The ultimate way for employers to cut down on office space is to let their employees work remotely. From IBM’s first experiment with five remote workers in 1979 to today, with an estimated 43 percent of employees working remotely at least some of the time, remote work has become a major force in shaping the landscape of modern work.

The question of where remote employees work varies wildly. Some of it happens in underwear at the kitchen table over a sleepy cup of coffee, some of it happens at wifi-enabled coffee shops where the price of admission is a $5 latte every few hours, and some of it happens in suspiciously chipper coworking spaces with inspirational phrases on the walls and beer on tap. That working from home is becoming a major feature of the American experience is especially clear in light of the massive growth of the latter category. Over the last seven years, coworking industry whale WeWork has grown from nothing grown into a $20 billion company without showing any signs of slowing.

Curiously, though, IBM recently became the latest in a string of high-profile companies to call their remote workers back into the headquarters. As recently as 2009, the company was boasting about its extremely distributed structure, claiming that 40 percent of its 386,000 employees had no permanent office, so this marks a serious turnaround in policy.
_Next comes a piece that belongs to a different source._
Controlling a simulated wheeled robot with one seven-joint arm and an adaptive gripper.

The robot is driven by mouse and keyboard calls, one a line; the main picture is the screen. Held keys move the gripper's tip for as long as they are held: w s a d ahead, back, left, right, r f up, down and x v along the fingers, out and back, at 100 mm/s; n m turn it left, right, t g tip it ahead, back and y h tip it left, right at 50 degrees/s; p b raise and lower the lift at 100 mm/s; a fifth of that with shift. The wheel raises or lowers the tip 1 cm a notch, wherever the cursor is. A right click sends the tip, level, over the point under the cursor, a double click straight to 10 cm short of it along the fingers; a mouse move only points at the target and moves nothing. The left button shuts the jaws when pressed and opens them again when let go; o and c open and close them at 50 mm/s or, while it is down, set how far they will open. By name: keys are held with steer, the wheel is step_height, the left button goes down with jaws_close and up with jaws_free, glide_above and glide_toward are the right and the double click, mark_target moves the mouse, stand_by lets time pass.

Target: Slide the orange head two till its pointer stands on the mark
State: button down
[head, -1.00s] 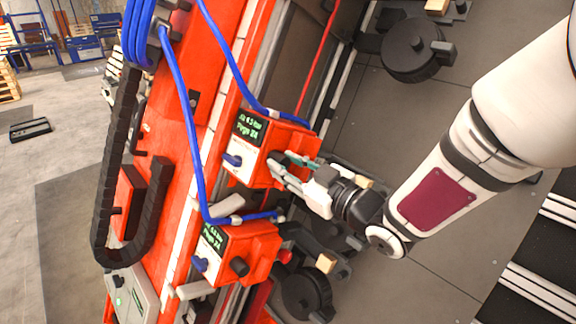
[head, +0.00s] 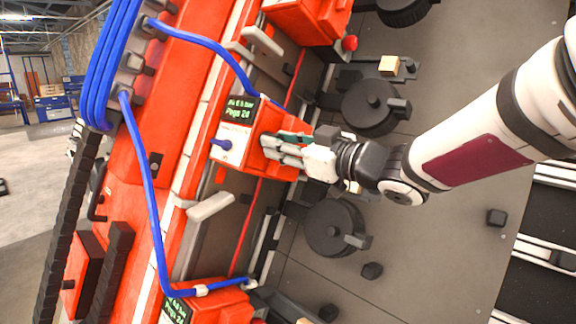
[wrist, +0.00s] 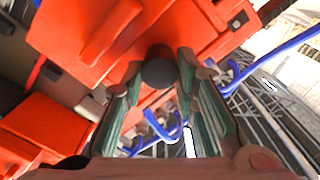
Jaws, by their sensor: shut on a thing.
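An orange head (head: 283,128) with a green-lit display and a blue knob sits on the orange gantry beam, in the middle of the head view. My gripper (head: 288,148) reaches it from the right and is shut at its right side. In the wrist view my gripper's fingers (wrist: 160,100) stand either side of a dark round knob (wrist: 160,70) on the orange head (wrist: 115,35). I cannot read a number on the head. I cannot make out its pointer or the mark.
Another orange head (head: 305,18) is cut off at the top, and a further one (head: 228,312) at the bottom. A blue hose (head: 148,180) loops along the beam (head: 185,60). Black discs (head: 333,228) stand right of the rail. Rail on both sides of the held head is clear.

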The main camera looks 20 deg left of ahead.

It’s possible that IBM is responding to new research that suggests that, while individual productivity may increase when employees are allowed to work from home, group productivity suffers because of communications hurdles.

Of course, there isn’t any guarantee that one specific answer to the question, “what will the office of the future look like” will emerge. Offices ten or twenty years from now might be wildly diverse, be a mixture of the above elements, or be completely different from any of the three currently competing models in response to some new innovation.